Lines of data

= = = =

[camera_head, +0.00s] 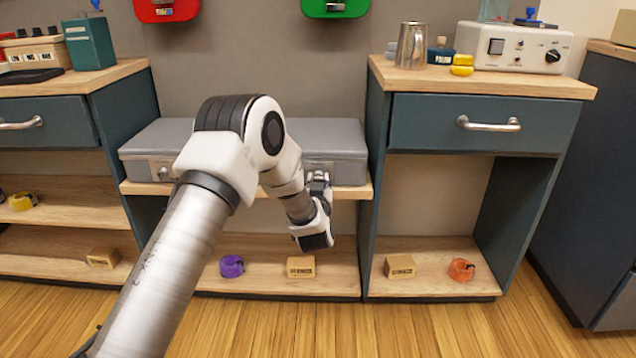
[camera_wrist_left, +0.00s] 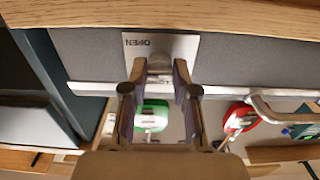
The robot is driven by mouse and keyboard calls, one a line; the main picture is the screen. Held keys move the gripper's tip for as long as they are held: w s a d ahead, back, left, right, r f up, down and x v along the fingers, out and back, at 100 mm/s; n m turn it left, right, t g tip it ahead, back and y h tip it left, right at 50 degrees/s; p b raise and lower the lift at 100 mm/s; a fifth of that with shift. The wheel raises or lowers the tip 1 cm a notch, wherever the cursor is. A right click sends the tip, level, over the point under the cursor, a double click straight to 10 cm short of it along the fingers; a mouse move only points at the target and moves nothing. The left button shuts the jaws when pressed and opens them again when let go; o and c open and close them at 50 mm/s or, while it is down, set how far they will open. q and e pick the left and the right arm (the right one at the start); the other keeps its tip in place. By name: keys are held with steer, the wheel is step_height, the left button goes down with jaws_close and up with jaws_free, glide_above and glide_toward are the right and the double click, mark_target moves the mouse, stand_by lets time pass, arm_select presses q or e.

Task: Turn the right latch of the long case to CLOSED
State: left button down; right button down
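The long grey case (camera_head: 335,140) lies shut on a wooden shelf, partly hidden behind my left arm. Its left latch (camera_head: 163,173) shows on the front face. The right latch is hidden by my left gripper (camera_head: 319,182) in the head view. In the left wrist view, which is upside down, the right latch's knob (camera_wrist_left: 159,66) sits between the two fingers of my left gripper (camera_wrist_left: 159,72). A plate reading OPEN (camera_wrist_left: 150,43) is behind it. The fingers are apart around the knob; I cannot tell if they touch it. My right gripper is not in view.
The shelf edge (camera_head: 350,191) runs just under the case. A cabinet (camera_head: 480,125) stands close on the right. Below, a purple tape roll (camera_head: 232,266) and a small box (camera_head: 301,267) lie on the lower shelf. A handle (camera_wrist_left: 262,108) shows in the wrist view.

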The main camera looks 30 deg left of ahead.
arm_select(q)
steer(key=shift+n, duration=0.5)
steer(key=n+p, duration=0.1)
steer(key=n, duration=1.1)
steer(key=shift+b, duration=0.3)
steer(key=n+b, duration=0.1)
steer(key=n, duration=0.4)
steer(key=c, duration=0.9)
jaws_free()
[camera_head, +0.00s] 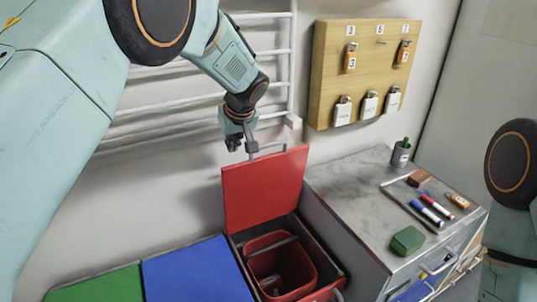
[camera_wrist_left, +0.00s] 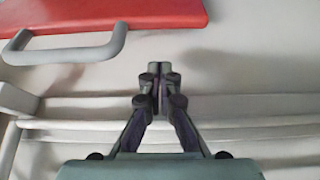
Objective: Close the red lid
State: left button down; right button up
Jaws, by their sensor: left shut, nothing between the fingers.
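The red lid (camera_head: 264,188) stands raised, leaning back toward the wall, over an open bin with a red inner bucket (camera_head: 281,265). A grey handle (camera_head: 267,148) sits on the lid's top edge. In the left wrist view the lid (camera_wrist_left: 110,14) and its handle (camera_wrist_left: 75,50) show at the upper left. My left gripper (camera_head: 235,143) is just above and left of the handle, apart from it. Its fingers (camera_wrist_left: 160,80) are shut and empty. My right gripper is not in view; part of my right arm shows at the right edge.
A blue lid (camera_head: 195,272) and a green lid (camera_head: 100,287) lie shut to the left. A white rail rack (camera_head: 200,95) is on the wall behind.

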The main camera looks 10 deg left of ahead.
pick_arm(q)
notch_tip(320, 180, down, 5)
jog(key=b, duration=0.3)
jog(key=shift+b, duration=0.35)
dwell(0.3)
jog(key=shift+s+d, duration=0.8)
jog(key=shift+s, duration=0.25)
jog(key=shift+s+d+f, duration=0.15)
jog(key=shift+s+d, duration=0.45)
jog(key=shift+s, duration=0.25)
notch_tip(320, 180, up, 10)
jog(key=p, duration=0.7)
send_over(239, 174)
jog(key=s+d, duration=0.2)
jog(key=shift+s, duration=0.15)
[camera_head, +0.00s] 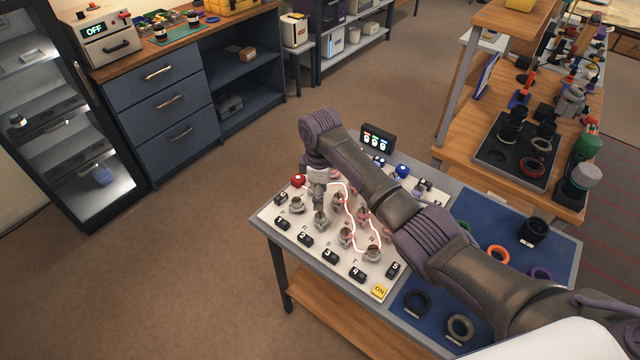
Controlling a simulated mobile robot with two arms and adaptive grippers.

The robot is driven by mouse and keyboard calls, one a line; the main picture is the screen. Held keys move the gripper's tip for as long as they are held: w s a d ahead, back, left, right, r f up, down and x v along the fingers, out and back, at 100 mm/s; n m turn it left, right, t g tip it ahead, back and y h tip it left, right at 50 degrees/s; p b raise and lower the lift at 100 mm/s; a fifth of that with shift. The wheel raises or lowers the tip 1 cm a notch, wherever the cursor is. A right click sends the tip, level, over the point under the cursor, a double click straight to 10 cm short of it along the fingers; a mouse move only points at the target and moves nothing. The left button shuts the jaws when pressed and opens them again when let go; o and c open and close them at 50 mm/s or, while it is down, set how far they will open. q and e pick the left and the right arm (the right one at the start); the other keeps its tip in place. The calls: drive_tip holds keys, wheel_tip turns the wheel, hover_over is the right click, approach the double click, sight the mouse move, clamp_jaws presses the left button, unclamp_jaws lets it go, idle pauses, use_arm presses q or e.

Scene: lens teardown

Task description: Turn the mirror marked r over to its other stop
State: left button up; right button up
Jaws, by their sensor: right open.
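A white board (268,214) on the table carries several small round mirror mounts in rows, among them a front-left mount (296,205), a middle mount (346,238) and a front-right mount (372,254). A glowing red-white beam zigzags between some of them. The letters beside the mounts are too small to read, so I cannot tell which mirror is r. My right gripper (318,204) points down, open, over the left part of the board, just above or beside a mount (321,222). My right forearm hides the board's back right part. My left gripper is not in view.
Black numbered blocks (305,239) line the board's front edge, with a yellow ON block (380,291) at the corner. A blue mat (480,222) with rings lies right. Floor on the left is clear.

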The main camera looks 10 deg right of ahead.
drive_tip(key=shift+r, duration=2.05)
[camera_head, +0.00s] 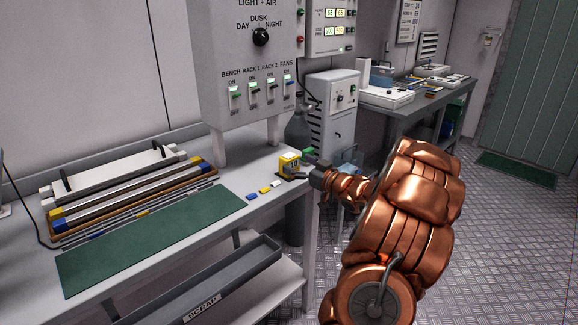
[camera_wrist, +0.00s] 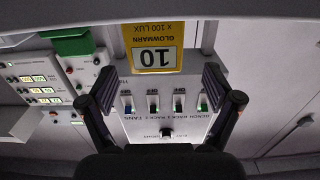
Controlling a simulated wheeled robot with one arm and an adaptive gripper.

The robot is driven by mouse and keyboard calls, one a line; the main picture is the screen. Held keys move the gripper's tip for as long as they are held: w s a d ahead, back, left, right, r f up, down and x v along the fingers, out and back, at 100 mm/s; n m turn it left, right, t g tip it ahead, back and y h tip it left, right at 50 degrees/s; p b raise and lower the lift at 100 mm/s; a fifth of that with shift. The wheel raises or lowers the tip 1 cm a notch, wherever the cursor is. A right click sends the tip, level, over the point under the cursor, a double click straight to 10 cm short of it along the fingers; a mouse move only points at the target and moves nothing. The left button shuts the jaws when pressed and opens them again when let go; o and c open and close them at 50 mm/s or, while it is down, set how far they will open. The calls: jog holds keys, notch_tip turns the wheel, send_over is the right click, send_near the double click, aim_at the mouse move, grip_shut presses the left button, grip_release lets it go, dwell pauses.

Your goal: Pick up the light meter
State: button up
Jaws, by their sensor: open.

= = = =

**Exercise instructions:** Restate the whole listing above exactly, please, omitting every image.

**Solution for this task:**
[camera_head, +0.00s] 
[camera_wrist_left, +0.00s] 
The robot is driven by mouse and keyboard calls, one a line; the main picture is the screen. Held keys move the gripper's tip for as long as they are held: w s a d ahead, back, left, right, r f up, down and x v along the fingers, out and back, at 100 mm/s; n m turn it left, right, t g tip it ahead, back and y h tip it left, right at 50 degrees/s; p b raise and lower the lift at 100 mm/s; a fifth of that with shift. The wheel raises or lowers the tip 1 cm a notch, wherever the cursor is. A right click sends the tip, level, over the point under the cursor, a double click straight to 10 cm short of it along the fingers; a mouse move only points at the target and moves nothing. The left button shuts the jaws when pressed and opens them again when let go; o and c open and close them at 50 mm/s or, while it is down, set how far they will open. q and e pick the left and the right arm (the right one at the start); the other keeps its tip in place. By name: keys are held with steer, the wheel is step_height, the left button goes down with jaws_close and up with jaws_free, glide_above and glide_toward are the right and the double click, mark_target moves the mouse, stand_by lets time pass, arm_select presses q or e.

Task: Turn the right latch of the long case to CLOSED
State: left button down; right button down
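The long grey case (camera_head: 335,140) lies shut on a wooden shelf, partly hidden behind my left arm. Its left latch (camera_head: 163,173) shows on the front face. The right latch is hidden by my left gripper (camera_head: 319,182) in the head view. In the left wrist view, which is upside down, the right latch's knob (camera_wrist_left: 159,66) sits between the two fingers of my left gripper (camera_wrist_left: 159,72). A plate reading OPEN (camera_wrist_left: 150,43) is behind it. The fingers are apart around the knob; I cannot tell if they touch it. My right gripper is not in view.
The shelf edge (camera_head: 350,191) runs just under the case. A cabinet (camera_head: 480,125) stands close on the right. Below, a purple tape roll (camera_head: 232,266) and a small box (camera_head: 301,267) lie on the lower shelf. A handle (camera_wrist_left: 262,108) shows in the wrist view.

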The main camera looks 30 deg left of ahead.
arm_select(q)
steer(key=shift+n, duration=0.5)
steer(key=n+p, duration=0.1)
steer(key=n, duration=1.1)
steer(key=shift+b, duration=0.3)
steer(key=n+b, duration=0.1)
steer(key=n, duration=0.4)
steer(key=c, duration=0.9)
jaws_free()
[camera_head, +0.00s] 
[camera_wrist_left, +0.00s] 
Objective: Close the red lid
State: left button down; right button up
Jaws, by their sensor: left shut, nothing between the fingers.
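The red lid (camera_head: 264,188) stands raised, leaning back toward the wall, over an open bin with a red inner bucket (camera_head: 281,265). A grey handle (camera_head: 267,148) sits on the lid's top edge. In the left wrist view the lid (camera_wrist_left: 110,14) and its handle (camera_wrist_left: 75,50) show at the upper left. My left gripper (camera_head: 235,143) is just above and left of the handle, apart from it. Its fingers (camera_wrist_left: 160,80) are shut and empty. My right gripper is not in view; part of my right arm shows at the right edge.
A blue lid (camera_head: 195,272) and a green lid (camera_head: 100,287) lie shut to the left. A white rail rack (camera_head: 200,95) is on the wall behind.

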The main camera looks 10 deg left of ahead.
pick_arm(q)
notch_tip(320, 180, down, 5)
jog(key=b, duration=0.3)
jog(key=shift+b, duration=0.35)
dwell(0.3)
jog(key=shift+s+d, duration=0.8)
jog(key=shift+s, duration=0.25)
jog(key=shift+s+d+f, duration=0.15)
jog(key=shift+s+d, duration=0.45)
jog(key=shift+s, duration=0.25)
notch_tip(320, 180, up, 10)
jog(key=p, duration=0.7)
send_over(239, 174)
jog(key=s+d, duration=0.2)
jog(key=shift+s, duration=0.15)
[camera_head, +0.00s] 
Controlling a simulated mobile robot with two arms and adaptive grippers.

The robot is driven by mouse and keyboard calls, one a line; the main picture is the screen. Held keys move the gripper's tip for as long as they are held: w s a d ahead, back, left, right, r f up, down and x v along the fingers, out and back, at 100 mm/s; n m turn it left, right, t g tip it ahead, back and y h tip it left, right at 50 degrees/s; p b raise and lower the lift at 100 mm/s; a fifth of that with shift. The wheel raises or lowers the tip 1 cm a notch, wherever the cursor is. A right click sends the tip, level, over the point under the cursor, a double click straight to 10 cm short of it along the fingers; a mouse move only points at the target and moves nothing. The left button shuts the jaws when pressed and opens them again when let go; o and c open and close them at 50 mm/s or, while it is down, set how far they will open. q and e pick the left and the right arm (the right one at the start); the other keeps its tip in place. The calls: drive_tip holds keys, wheel_tip turns the wheel, hover_over is the right click, approach the double click, sight the mouse move, clamp_jaws presses the left button, unclamp_jaws lets it go, idle pauses, use_arm presses q or e.

Scene: lens teardown

Task description: Turn the mirror marked r over to its other stop
State: left button up; right button up
Jaws, by their sensor: right open.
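A white board (268,214) on the table carries several small round mirror mounts in rows, among them a front-left mount (296,205), a middle mount (346,238) and a front-right mount (372,254). A glowing red-white beam zigzags between some of them. The letters beside the mounts are too small to read, so I cannot tell which mirror is r. My right gripper (318,204) points down, open, over the left part of the board, just above or beside a mount (321,222). My right forearm hides the board's back right part. My left gripper is not in view.
Black numbered blocks (305,239) line the board's front edge, with a yellow ON block (380,291) at the corner. A blue mat (480,222) with rings lies right. Floor on the left is clear.

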The main camera looks 10 deg right of ahead.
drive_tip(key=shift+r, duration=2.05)
[camera_head, +0.00s] 
[camera_wrist, +0.00s] 
Controlling a simulated wheeled robot with one arm and an adaptive gripper.

The robot is driven by mouse and keyboard calls, one a line; the main picture is the screen. Held keys move the gripper's tip for as long as they are held: w s a d ahead, back, left, right, r f up, down and x v along the fingers, out and back, at 100 mm/s; n m turn it left, right, t g tip it ahead, back and y h tip it left, right at 50 degrees/s; p b raise and lower the lift at 100 mm/s; a fifth of that with shift. The wheel raises or lowers the tip 1 cm a notch, wherever the cursor is. A right click sends the tip, level, over the point under the cursor, a double click straight to 10 cm short of it along the fingers; a mouse move only points at the target and moves nothing. The left button shuts the jaws when pressed and opens them again when let go; o and c open and close them at 50 mm/s or, while it is down, set how far they will open. The calls: jog holds keys, notch_tip turns the wheel, send_over is the right click, send_near the double click, aim_at the mouse move, grip_shut presses the left button, grip_release lets it go, dwell pauses.

Your goal: Pick up the light meter
State: button up
Jaws, by their sensor: open.

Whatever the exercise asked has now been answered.